_WHAT THE EXERCISE ASKS_
Locate the string "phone" throughout the material and copy every line in which it occurs.

_SUPPLIED MATERIAL_
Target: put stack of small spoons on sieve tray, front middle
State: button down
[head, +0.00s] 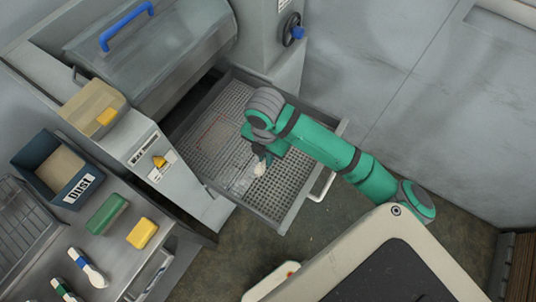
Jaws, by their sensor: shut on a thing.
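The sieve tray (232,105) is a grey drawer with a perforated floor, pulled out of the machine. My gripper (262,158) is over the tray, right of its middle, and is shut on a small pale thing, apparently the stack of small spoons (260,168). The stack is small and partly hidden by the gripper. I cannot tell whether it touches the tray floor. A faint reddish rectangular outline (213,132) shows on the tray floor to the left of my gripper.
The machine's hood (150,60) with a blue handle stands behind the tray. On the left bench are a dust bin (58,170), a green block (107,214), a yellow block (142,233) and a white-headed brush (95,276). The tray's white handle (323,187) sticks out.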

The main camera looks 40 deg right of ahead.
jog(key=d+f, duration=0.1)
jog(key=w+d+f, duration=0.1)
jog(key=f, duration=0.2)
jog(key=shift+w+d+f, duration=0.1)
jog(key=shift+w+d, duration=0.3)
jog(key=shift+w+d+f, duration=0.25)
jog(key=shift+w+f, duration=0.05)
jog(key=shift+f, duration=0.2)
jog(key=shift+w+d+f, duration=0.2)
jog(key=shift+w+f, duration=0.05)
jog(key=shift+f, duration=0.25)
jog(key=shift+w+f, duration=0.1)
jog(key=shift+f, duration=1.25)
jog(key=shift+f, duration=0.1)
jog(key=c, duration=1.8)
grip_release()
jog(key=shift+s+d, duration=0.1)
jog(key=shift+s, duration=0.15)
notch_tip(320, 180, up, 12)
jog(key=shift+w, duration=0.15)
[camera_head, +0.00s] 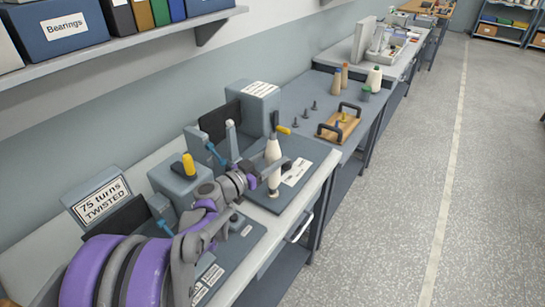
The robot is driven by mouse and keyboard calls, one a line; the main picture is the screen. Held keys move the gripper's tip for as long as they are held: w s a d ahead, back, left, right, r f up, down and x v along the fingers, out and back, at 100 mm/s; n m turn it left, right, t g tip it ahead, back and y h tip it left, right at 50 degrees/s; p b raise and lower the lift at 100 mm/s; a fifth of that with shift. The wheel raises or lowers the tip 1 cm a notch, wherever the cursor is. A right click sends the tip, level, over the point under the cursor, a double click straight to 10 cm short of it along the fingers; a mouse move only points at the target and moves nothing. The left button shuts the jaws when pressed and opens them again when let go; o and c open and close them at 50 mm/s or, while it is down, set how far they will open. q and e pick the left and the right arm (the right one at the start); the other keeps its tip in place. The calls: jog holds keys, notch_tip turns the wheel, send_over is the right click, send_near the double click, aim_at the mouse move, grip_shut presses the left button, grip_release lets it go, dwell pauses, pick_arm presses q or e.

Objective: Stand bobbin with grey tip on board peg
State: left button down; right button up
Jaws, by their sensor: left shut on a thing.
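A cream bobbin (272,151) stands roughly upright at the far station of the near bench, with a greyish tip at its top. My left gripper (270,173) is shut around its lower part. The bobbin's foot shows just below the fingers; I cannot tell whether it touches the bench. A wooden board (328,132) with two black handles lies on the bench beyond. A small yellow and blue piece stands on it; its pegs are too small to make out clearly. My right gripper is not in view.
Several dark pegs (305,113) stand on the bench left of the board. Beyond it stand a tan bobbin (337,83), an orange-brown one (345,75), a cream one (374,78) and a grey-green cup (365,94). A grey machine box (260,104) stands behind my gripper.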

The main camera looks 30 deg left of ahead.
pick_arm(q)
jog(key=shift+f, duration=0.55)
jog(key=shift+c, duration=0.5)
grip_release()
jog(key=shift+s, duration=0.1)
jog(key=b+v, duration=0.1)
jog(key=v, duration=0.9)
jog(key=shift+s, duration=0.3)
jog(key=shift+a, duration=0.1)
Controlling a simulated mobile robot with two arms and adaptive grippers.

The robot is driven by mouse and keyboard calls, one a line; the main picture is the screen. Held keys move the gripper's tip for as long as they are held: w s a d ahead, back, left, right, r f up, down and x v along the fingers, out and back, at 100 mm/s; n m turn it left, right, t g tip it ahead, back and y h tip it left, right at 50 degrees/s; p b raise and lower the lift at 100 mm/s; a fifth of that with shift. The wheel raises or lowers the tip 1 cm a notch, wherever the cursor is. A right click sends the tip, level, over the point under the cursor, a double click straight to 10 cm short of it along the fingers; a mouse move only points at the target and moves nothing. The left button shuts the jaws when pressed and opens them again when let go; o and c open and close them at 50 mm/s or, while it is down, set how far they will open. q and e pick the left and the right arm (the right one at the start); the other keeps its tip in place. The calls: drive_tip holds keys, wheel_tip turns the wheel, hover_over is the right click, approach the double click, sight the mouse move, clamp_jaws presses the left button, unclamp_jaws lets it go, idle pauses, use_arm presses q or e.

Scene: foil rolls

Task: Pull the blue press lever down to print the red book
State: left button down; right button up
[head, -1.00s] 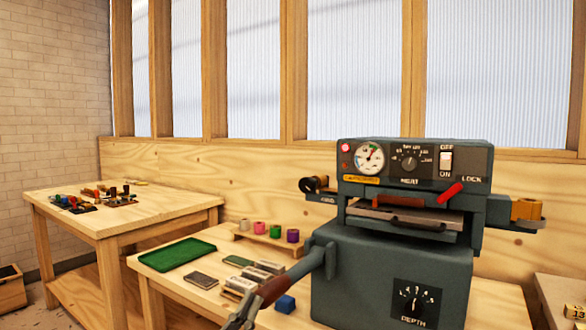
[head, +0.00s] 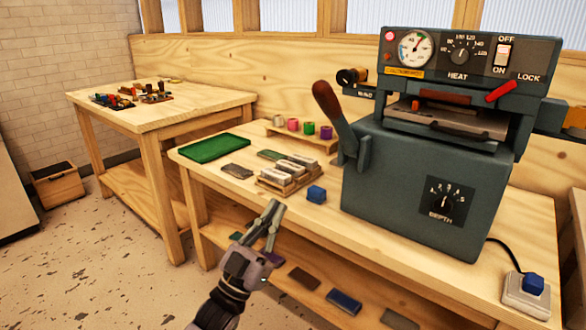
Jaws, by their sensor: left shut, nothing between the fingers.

==

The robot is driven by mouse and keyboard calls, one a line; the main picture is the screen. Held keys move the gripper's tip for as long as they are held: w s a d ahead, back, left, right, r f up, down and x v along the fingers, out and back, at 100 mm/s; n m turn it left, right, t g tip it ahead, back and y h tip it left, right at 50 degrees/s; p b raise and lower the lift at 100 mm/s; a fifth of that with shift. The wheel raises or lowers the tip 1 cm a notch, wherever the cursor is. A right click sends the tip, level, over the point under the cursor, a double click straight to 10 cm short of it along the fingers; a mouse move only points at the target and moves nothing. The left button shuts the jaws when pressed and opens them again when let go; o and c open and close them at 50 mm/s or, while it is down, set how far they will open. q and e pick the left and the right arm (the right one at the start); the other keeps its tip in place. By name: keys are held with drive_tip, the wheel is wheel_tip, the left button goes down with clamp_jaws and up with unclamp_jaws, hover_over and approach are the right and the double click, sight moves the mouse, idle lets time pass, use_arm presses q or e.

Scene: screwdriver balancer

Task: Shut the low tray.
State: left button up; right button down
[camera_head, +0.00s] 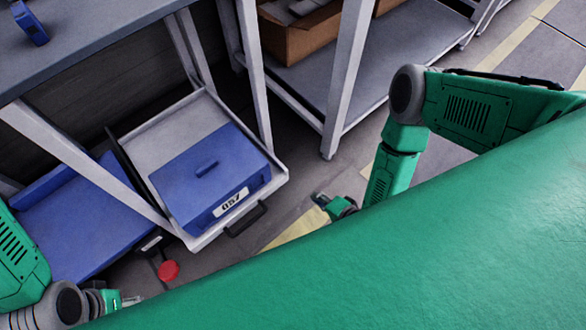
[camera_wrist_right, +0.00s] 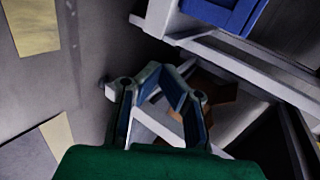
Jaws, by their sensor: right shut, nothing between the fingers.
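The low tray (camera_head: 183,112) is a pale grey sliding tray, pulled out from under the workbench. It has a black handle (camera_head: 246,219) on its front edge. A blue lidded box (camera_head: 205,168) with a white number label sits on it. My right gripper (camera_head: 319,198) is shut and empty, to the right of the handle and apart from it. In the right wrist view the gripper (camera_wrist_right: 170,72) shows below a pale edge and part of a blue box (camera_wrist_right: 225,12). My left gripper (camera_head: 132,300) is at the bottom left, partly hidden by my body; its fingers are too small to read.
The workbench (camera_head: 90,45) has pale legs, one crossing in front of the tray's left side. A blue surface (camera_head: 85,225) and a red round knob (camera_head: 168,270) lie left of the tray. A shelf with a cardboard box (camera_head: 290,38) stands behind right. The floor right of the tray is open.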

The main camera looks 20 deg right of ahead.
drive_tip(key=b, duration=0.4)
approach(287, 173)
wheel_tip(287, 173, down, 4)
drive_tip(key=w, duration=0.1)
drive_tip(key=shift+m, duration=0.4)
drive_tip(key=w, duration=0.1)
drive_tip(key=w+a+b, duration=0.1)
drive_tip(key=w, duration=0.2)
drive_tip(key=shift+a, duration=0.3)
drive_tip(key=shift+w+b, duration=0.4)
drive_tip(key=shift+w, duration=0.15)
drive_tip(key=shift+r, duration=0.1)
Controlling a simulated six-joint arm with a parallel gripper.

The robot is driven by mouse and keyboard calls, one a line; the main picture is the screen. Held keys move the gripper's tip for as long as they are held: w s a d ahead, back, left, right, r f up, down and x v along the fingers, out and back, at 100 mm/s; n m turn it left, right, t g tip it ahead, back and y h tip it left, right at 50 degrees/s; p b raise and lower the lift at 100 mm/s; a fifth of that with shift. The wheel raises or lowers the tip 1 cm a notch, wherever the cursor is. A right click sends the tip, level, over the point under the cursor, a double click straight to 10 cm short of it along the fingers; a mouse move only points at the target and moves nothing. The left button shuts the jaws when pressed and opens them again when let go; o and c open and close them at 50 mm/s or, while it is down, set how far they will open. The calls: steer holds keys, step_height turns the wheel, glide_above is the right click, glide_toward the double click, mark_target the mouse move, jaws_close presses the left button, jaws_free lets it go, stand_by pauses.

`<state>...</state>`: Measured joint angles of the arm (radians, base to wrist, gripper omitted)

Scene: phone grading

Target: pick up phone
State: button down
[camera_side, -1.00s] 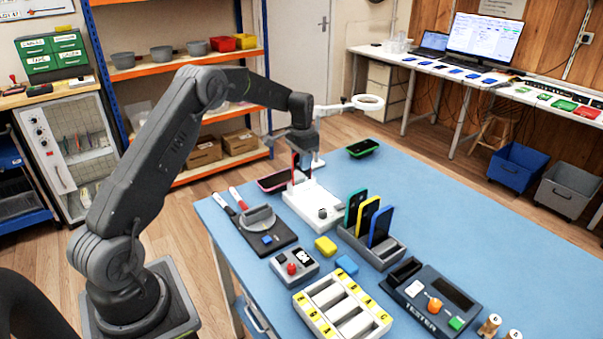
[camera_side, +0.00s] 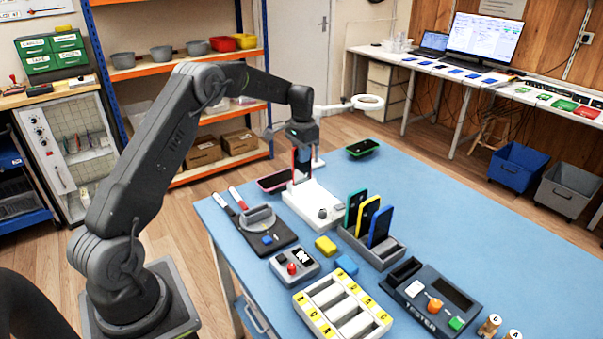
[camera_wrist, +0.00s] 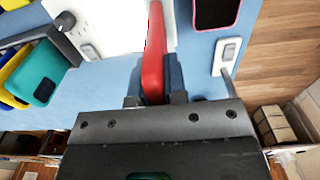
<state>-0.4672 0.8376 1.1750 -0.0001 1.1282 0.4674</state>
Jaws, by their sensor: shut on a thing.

_COMPLETE ANSWER_
Scene: phone grading
Target: pick up phone

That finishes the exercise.